Wanneer u bovendien een beheerde oplossing importeert, moeten alle vereiste onderdelen overeenstemmen met het pakkettype van de oplossing. Een onderdeel in een beheerde oplossing kan alleen van een ander beheerd onderdel afhankelijk zijn.
Er zijn drie typen afhankelijkheden van oplossingsonderdelen:
- Oplossing intern. Interne afhankelijkheden worden beheerd door Dataverse. Deze afhankelijkheden komen voor wanneer een bepaald oplossingsonderdeel niet kan bestaan zonder een ander oplossingsonderdeel.
- Gepubliceerd. Gepubliceerde afhankelijkheden worden gemaakt wanneer twee oplossingsonderdelen aan elkaar zijn gerelateerd en vervolgens worden gepubliceerd. Als u dit type afhankelijkheid verwijdert, moet de koppeling worden verwijderd en de tabellen opnieuw worden gepubliceerd.
- Niet gepubliceerd. Niet-gepubliceerde afhankelijkheden gelden voor de niet-gepubliceerde versie van een publiceerbaar oplossingsonderdeel dat wordt bijgewerkt. Nadat het oplossingsonderdeel is gepubliceerd, wordt het een gepubliceerde afhankelijkheid.

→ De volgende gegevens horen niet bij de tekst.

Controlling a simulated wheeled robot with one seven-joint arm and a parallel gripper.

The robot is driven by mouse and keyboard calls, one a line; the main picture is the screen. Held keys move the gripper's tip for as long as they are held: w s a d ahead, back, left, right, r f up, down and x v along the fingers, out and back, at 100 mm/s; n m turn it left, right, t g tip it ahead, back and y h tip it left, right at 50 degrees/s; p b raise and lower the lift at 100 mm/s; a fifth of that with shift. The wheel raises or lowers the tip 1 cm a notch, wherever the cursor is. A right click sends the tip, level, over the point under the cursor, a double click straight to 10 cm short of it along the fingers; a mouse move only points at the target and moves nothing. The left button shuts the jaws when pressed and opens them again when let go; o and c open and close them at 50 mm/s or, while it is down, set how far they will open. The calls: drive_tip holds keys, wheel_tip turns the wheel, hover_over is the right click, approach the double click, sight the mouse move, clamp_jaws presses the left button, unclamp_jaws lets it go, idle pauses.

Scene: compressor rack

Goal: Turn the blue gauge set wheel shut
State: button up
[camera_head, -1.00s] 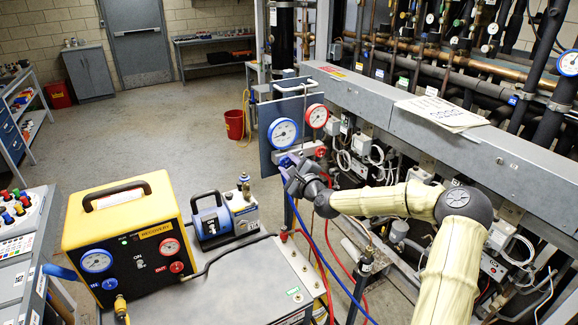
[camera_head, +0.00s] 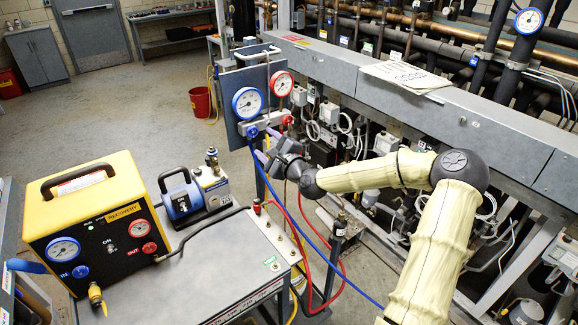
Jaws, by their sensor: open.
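The gauge set stands on a grey-blue panel (camera_head: 228,100) with a blue-rimmed gauge (camera_head: 248,102) and a red-rimmed gauge (camera_head: 281,84). Its blue wheel (camera_head: 251,131) shows below the blue gauge, at the left of the manifold block (camera_head: 268,124). A red wheel (camera_head: 288,120) is at the right end. My gripper (camera_head: 262,157) is open, just below and to the right of the blue wheel in the picture. A small gap shows between them, and nothing is seen in the jaws. The wheel's turn position cannot be told.
Blue and red hoses (camera_head: 312,233) hang below the gauge set. A yellow recovery unit (camera_head: 95,215) and a vacuum pump (camera_head: 196,192) stand on a grey cart (camera_head: 225,262). The rack's grey beam (camera_head: 400,100) runs along the right. Open floor lies behind.

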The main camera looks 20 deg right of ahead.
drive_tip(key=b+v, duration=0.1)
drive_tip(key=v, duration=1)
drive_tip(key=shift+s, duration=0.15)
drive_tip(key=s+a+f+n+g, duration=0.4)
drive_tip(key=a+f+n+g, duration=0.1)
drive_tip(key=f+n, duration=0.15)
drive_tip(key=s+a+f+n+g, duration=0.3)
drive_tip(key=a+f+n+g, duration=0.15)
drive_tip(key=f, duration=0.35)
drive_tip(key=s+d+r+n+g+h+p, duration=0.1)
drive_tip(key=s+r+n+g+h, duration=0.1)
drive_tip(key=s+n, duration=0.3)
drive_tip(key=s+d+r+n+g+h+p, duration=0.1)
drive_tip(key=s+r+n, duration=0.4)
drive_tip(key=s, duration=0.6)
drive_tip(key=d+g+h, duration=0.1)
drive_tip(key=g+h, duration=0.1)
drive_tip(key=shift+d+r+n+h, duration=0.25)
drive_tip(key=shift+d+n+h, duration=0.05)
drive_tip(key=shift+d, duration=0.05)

Interne afhankelijkheden binnen de oplossing, zijn afhankelijkheden waar acties op het ene oplossingsonderdeel een actie bij het andere oplossingsonderdeel vereisen. Als u bijvoorbeeld een tabel verwijdert, kunt u verwachten dat hiermee ook alle tabelkenmerken worden verwijderd. Eventuele tabelrelaties met andere tabellen worden ook verwijderd.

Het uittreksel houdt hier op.